On hearing of Elba Esther’s speech and asked about it during his Monday, April 8, morning press conference, AMLO sent Gordillo a clear message, telling her that he is cancelling Peña Nieto’s Education Reform “as a token of respect for teachers.”
AMLO added: “I am already reserving my place in the front row because I want to see the internal elections.
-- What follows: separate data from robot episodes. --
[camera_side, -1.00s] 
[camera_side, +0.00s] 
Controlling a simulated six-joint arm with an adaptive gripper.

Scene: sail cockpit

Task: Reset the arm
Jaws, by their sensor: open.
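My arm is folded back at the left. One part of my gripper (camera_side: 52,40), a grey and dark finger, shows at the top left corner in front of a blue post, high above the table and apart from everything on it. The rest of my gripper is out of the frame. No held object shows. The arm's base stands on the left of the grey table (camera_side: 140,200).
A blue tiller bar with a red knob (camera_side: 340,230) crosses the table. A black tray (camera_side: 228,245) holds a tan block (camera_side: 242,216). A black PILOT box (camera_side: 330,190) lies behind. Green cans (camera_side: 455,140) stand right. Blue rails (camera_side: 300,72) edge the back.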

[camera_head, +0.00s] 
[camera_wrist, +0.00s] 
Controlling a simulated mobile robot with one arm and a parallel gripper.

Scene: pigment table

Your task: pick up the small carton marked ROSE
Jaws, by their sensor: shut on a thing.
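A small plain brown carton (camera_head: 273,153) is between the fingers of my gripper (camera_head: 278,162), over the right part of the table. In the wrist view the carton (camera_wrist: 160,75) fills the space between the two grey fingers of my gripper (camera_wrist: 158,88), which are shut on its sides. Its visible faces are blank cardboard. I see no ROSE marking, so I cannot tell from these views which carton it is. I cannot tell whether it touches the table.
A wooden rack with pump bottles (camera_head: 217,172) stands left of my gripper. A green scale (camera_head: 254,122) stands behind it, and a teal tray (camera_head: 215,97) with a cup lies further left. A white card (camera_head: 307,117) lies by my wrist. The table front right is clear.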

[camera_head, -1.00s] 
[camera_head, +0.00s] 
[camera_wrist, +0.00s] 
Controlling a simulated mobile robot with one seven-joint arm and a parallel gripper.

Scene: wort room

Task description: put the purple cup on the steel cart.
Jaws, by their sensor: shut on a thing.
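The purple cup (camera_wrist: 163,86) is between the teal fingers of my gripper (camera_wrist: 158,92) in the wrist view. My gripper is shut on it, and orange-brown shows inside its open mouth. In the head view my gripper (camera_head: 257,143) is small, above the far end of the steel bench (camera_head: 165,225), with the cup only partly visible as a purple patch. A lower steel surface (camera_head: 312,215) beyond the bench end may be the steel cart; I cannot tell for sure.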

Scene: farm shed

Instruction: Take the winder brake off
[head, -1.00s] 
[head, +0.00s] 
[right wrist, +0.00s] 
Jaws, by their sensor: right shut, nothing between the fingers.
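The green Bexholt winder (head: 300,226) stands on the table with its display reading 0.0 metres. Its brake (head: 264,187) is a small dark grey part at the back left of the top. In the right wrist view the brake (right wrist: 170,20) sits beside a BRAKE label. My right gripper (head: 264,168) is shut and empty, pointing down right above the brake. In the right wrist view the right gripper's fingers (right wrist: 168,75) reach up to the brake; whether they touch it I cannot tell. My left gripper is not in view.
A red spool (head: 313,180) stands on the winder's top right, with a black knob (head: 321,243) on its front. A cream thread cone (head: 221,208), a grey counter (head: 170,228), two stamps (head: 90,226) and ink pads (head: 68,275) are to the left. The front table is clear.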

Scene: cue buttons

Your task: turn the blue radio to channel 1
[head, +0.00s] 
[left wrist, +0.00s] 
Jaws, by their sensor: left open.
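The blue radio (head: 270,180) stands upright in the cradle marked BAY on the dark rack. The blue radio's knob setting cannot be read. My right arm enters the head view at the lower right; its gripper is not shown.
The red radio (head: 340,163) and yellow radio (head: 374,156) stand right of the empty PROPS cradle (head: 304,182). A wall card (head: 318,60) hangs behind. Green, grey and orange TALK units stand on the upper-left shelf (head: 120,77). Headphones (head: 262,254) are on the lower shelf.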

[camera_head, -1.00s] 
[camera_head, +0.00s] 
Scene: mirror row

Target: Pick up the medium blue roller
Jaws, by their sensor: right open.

I want to see teachers at the voting booths free, in secret, without being bused, without threats and with democracy.”
During her speech in Cholula, Gordillo said that AMLO’s education reform was more of the same, with a little makeup on. “It’s the same dead cat, only a bit rolled up,” she said. “It’s a little tiny reform.” (“Es la misma gata, pero revolcadita, la reformita,” which is an old Mexican idiom to claim something isn’t any different.)
AMLO also commented that Gordillo is in her right to promote herself, but said that his administration will not allow the arguments of those who in the past “allowed the legislative package that made vulnerable the rights of education workers and now try to pass themselves off as radicals.”
He added a warning, that “if no agreement can be reached through dialogue, I will opt for the cancellation of the entire Education Reform” approved by the Peña Nieto administration, thus leaving Mexico’s education system the way it was before Peña Nieto took office.
In any case, up until now, Elba Esther Gordillo is the only candidate running for union president that has officially tossed her hat into the ring, creating a very real danger that she could be running uncontested.